What can art learn from Occupy Wall Street? I speak only for myself, but I’ll tell you what I’ve learned.
Several days into the occupation, I went to a panel discussion on the Lower East Side titled “Manifestations of Resistance.” Shortly into the discussion, a woman stood up and asked why, instead of sitting there, we didn’t head down to Wall Street. So a bunch of us did, and as we sat in a circle in Liberty Plaza, the idea of a biennial—or anti-biennial, really—began to form.
The next week saw an accelerated exchange of e-mail, creation of The Wall Street Occupennial website, a mission statement, a call to artists, a Facebook page, a database, and then: Nothing. Or, almost nothing.
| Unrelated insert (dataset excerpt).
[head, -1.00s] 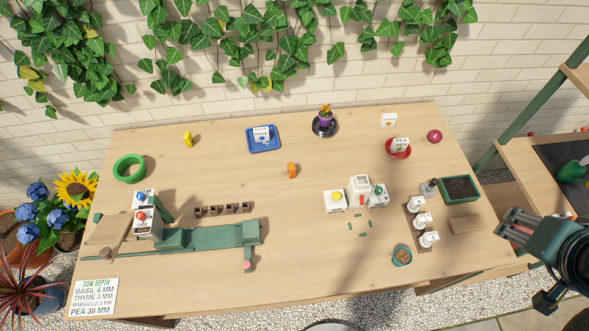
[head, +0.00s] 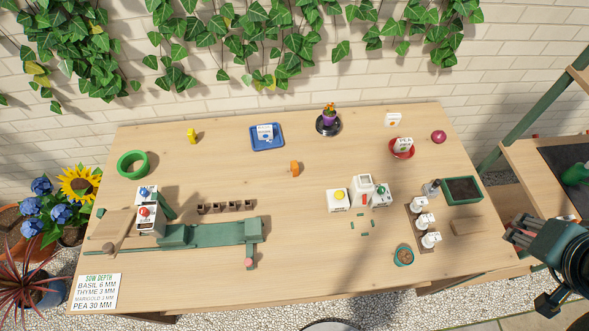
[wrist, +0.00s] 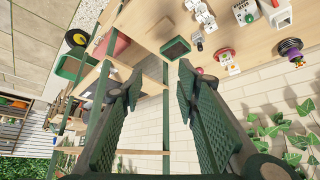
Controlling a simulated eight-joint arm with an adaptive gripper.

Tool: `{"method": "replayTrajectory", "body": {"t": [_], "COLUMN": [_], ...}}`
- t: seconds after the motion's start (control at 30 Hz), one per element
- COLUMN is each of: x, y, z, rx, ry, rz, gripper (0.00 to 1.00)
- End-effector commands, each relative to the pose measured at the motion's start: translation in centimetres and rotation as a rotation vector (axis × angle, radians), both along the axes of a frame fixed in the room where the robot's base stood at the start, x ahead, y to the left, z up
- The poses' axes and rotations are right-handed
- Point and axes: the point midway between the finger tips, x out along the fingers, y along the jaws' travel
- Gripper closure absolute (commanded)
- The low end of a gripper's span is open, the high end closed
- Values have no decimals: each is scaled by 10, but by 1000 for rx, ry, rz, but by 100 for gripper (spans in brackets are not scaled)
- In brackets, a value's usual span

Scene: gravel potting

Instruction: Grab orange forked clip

What happened? For one thing, the occupation itself was gathering strength. Liberty Plaza was filling up with people and receiving media attention. It didn’t need art for publicity or legitimacy. Now it had unions, Marines, and Cornel West. Plus, we were told, Occupy Wall Street was “started by artists.” But what did this mean?
It seems more accurate to say that OWS was organized by a coalition of artists, activists, and students. Liberty Plaza, however, became a kind of art object: a living installation or social sculpture made of bodies, animals, alternative barter stations for food, clothes, and books, a kitchen with composting, literature tables, public lectures, assemblies, a “community sacred space,” drum circles, protesters, media center, press team, visiting journalists, walkways taped off for tourists, and lots and lots of text—painted, written, scrawled, and printed on every conceivable surface.
How could art—that is, the stuff made in the art world—compare with this? Artists and curators might have embraced “social practice” in recent decades. But, along with the more biennial-friendly “relational aesthetics,” social practice generally consists of symbolic actions or events. OWS actually collapsed, if not the hackneyed divide between art and life, the micro-divide between art and creative activism. The “organized by artists” claim is telling. A century ago, “social scientists” would’ve been preferred; now “social artists” fits.
But the critiques offered by the OWS General Assembly overlap heavily with the art world: corporate domination of museums; art-school debt; a 1 percent system (less, really) of funding and canonization. The ’70s and ’80s saw an accelerated process of art being absorbed into institutions, and artists tried to resist it. But Institutional Critique, as it came to be called, only reinforced the fact that “liberal” institutions can absorb just about anything, including “critique.”
In April, omni-theorist Slavoj iek—who also took the people’s mic at Liberty Plaza—asked whether “it’s time to start questioning: Is the system our ultimate horizon?” The good news, as iek saw it, was that “This is the moment when utopias emerge. You invent utopias when you’re in deep shit and cannot do otherwise.”
Art was, for a long time, a utopian model. But with bohemianism eroded by gentrification and the 1 percent end of the art spectrum devoted primarily to vapid, overfunded gestures, you wonder if a recent Columbia University symposium, which described art as “a catalyst and platform heralding justice, solidarity, and a peaceful future” is nostalgia—or just wishful thinking.
Down at Liberty Plaza, Naomi Klein observed: “We have picked a fight with the most powerful economic and political forces on the planet. That’s frightening.” But the art world has always had a weird proximity to power. Wealthy patrons and collectors mix with artists. Clement Greenberg called this “an umbilical cord of gold,” attaching artists to the rich, and Nelson Rockefeller once joked that the only reason he bought art was to keep artists from becoming revolutionaries. (And yet government funding in the ’30s was partially responsible for the “triumph” of American painting in the ’40s and ’50s.)
Contemporary art is steeped in revolutionary discourse. But there’s a major disconnect between theory and praxis. For me, the Occupennial, named in reaction to biennials, the primary vehicles for creating global markets and transcultural taste, seemed like a step toward fusing the two.
So, what happens now? As a working group of the arts and culture committee of the General Assembly, the Occupennial is just one art group among several. Maybe it’s a platform. Maybe it’s an idea. Maybe it’s a call to artists: If you haven’t plugged into this movement yet, there’s still time. It’s waiting for you.